• **WORK REQUIRED**: Copy the lines that follow, keeping every character the same.

--- Start RAW DATA ---

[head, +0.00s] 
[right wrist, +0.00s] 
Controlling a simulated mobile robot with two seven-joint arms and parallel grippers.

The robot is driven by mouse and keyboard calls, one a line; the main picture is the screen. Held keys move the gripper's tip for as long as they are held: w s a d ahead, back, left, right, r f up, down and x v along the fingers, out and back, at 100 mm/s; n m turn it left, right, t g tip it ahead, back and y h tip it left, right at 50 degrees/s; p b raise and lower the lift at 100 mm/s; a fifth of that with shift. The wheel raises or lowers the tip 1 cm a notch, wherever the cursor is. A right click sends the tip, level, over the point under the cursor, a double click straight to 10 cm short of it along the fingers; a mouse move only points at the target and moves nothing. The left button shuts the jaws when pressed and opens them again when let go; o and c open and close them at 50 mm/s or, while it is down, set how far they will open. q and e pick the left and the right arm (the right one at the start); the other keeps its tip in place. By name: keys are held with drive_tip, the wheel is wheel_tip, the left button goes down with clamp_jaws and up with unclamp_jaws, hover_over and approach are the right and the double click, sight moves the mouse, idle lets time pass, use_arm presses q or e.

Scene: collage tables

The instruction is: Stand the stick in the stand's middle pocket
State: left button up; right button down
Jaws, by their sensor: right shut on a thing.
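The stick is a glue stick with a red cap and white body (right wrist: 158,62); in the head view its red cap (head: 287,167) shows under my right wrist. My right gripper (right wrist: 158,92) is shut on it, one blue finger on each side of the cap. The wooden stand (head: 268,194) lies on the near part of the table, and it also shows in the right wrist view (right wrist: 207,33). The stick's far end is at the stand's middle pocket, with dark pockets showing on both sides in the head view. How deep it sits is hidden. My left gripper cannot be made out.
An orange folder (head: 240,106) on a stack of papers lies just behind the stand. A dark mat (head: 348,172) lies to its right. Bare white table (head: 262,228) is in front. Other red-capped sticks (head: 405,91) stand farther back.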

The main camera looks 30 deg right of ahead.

--- End RAW DATA ---

• **TASK ANSWER**:
[head, +0.00s] 
[right wrist, +0.00s] 
Controlling a simulated mobile robot with two seven-joint arms and parallel grippers.

The robot is driven by mouse and keyboard calls, one a line; the main picture is the screen. Held keys move the gripper's tip for as long as they are held: w s a d ahead, back, left, right, r f up, down and x v along the fingers, out and back, at 100 mm/s; n m turn it left, right, t g tip it ahead, back and y h tip it left, right at 50 degrees/s; p b raise and lower the lift at 100 mm/s; a fifth of that with shift. The wheel raises or lowers the tip 1 cm a notch, wherever the cursor is. A right click sends the tip, level, over the point under the cursor, a double click straight to 10 cm short of it along the fingers; a mouse move only points at the target and moves nothing. The left button shuts the jaws when pressed and opens them again when let go; o and c open and close them at 50 mm/s or, while it is down, set how far they will open. q and e pick the left and the right arm (the right one at the start); the other keeps its tip in place. By name: keys are held with drive_tip, the wheel is wheel_tip, the left button goes down with clamp_jaws and up with unclamp_jaws, hover_over and approach are the right and the double click, sight moves the mouse, idle lets time pass, use_arm presses q or e.

Scene: collage tables

The instruction is: Stand the stick in the stand's middle pocket
State: left button up; right button down
Jaws, by their sensor: right shut on a thing.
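The stick is a glue stick with a red cap and white body (right wrist: 158,62); in the head view its red cap (head: 287,167) shows under my right wrist. My right gripper (right wrist: 158,92) is shut on it, one blue finger on each side of the cap. The wooden stand (head: 268,194) lies on the near part of the table, and it also shows in the right wrist view (right wrist: 207,33). The stick's far end is at the stand's middle pocket, with dark pockets showing on both sides in the head view. How deep it sits is hidden. My left gripper cannot be made out.
An orange folder (head: 240,106) on a stack of papers lies just behind the stand. A dark mat (head: 348,172) lies to its right. Bare white table (head: 262,228) is in front. Other red-capped sticks (head: 405,91) stand farther back.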

The main camera looks 30 deg right of ahead.

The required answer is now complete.